╭─ Input for this task
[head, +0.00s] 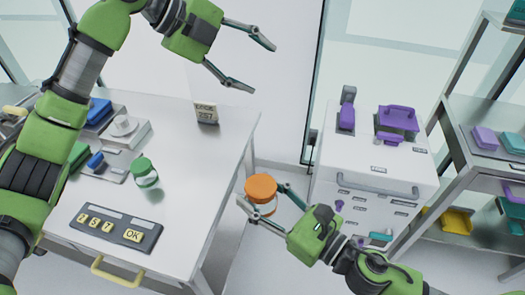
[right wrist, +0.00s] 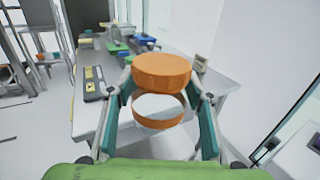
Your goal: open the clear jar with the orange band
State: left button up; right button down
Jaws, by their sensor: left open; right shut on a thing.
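The clear jar with the orange band (right wrist: 159,124) is between the fingers of my right gripper (right wrist: 161,98), which is shut on it. Its wide orange lid (head: 261,187) covers its top and hides most of the jar in the head view. The jar is held in the air, right of the table's edge, and looks roughly upright. My left gripper (head: 262,68) is open and empty, above and apart from the jar. A second clear jar with a green lid (head: 145,170) stands on the table.
The white table (head: 200,180) holds a keypad (head: 115,229) with yellow keys, a small sign (head: 206,113), and blue and grey devices at the left. A white cabinet (head: 375,170) with purple handles and a metal shelf (head: 455,150) stand to the right.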

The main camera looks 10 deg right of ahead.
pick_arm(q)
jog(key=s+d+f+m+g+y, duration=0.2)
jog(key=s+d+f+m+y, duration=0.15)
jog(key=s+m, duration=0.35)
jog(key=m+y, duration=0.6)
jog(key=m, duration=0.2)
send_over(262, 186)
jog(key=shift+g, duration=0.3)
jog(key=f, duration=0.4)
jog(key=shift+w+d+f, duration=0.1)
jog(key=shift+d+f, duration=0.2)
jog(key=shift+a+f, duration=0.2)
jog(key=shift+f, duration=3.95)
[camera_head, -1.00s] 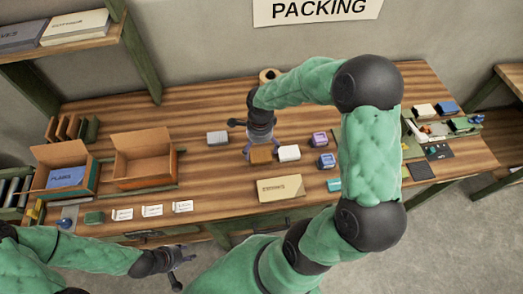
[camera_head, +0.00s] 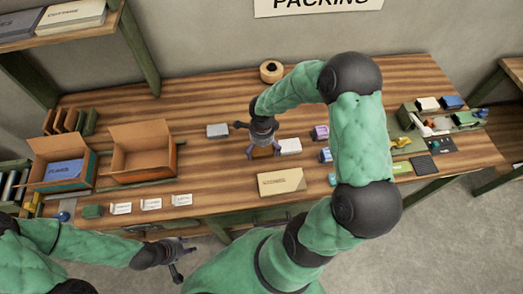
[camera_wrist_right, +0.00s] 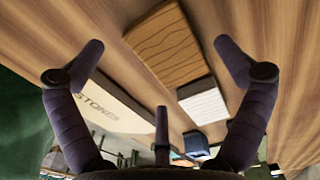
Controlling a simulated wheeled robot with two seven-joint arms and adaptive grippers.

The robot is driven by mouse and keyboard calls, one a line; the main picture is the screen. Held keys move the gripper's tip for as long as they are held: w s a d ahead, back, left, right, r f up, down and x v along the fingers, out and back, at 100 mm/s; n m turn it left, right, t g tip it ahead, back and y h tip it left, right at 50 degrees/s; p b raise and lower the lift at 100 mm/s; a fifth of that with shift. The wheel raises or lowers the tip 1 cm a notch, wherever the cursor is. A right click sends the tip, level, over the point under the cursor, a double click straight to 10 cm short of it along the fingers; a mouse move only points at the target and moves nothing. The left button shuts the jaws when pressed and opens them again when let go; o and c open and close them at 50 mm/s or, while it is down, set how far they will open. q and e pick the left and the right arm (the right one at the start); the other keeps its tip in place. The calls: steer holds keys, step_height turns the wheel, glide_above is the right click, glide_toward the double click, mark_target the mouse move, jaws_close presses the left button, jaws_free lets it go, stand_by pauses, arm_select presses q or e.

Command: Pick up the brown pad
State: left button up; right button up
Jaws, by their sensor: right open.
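The brown pad (camera_head: 262,152) lies on the wooden table, mostly hidden by my right gripper (camera_head: 263,146) in the head view. In the right wrist view the brown pad (camera_wrist_right: 168,48) shows a wavy grooved top. There my right gripper (camera_wrist_right: 158,52) is open, its fingers spread around the pad's part of the picture and holding nothing. The white pad (camera_head: 289,146) lies just right of the brown one; it also shows in the right wrist view (camera_wrist_right: 204,102). My left gripper (camera_head: 177,260) is open and empty, in front of the table's front edge.
A large cream box (camera_head: 281,182) lies in front of the pads. A grey block (camera_head: 217,130) sits left of them, a purple block (camera_head: 320,132) right. Two open cardboard boxes (camera_head: 143,152) (camera_head: 66,166) stand at left. A tape roll (camera_head: 271,71) is at the back.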

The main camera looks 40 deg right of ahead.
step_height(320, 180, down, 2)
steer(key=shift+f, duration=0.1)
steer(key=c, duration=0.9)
╰─
• Problem description:
Pictures excluded, repeat exactly the lines from the top of the material through the line with "Controlling a simulated", including both of those lines.

• Finished answer:
[head, +0.00s] 
[right wrist, +0.00s] 
Your goal: open the clear jar with the orange band
State: left button up; right button down
Jaws, by their sensor: left open; right shut on a thing.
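The clear jar with the orange band (right wrist: 159,124) is between the fingers of my right gripper (right wrist: 161,98), which is shut on it. Its wide orange lid (head: 261,187) covers its top and hides most of the jar in the head view. The jar is held in the air, right of the table's edge, and looks roughly upright. My left gripper (head: 262,68) is open and empty, above and apart from the jar. A second clear jar with a green lid (head: 145,170) stands on the table.
The white table (head: 200,180) holds a keypad (head: 115,229) with yellow keys, a small sign (head: 206,113), and blue and grey devices at the left. A white cabinet (head: 375,170) with purple handles and a metal shelf (head: 455,150) stand to the right.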

The main camera looks 10 deg right of ahead.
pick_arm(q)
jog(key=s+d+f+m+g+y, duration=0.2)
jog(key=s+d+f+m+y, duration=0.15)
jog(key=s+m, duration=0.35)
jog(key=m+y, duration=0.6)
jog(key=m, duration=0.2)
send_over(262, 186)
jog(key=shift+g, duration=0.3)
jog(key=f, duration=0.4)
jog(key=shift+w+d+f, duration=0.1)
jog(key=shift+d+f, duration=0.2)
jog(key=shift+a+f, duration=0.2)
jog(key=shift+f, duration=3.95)
[camera_head, -1.00s] 
[camera_head, +0.00s] 
[camera_wrist_right, +0.00s] 
Controlling a simulated wheeled robot with two seven-joint arms and adaptive grippers.

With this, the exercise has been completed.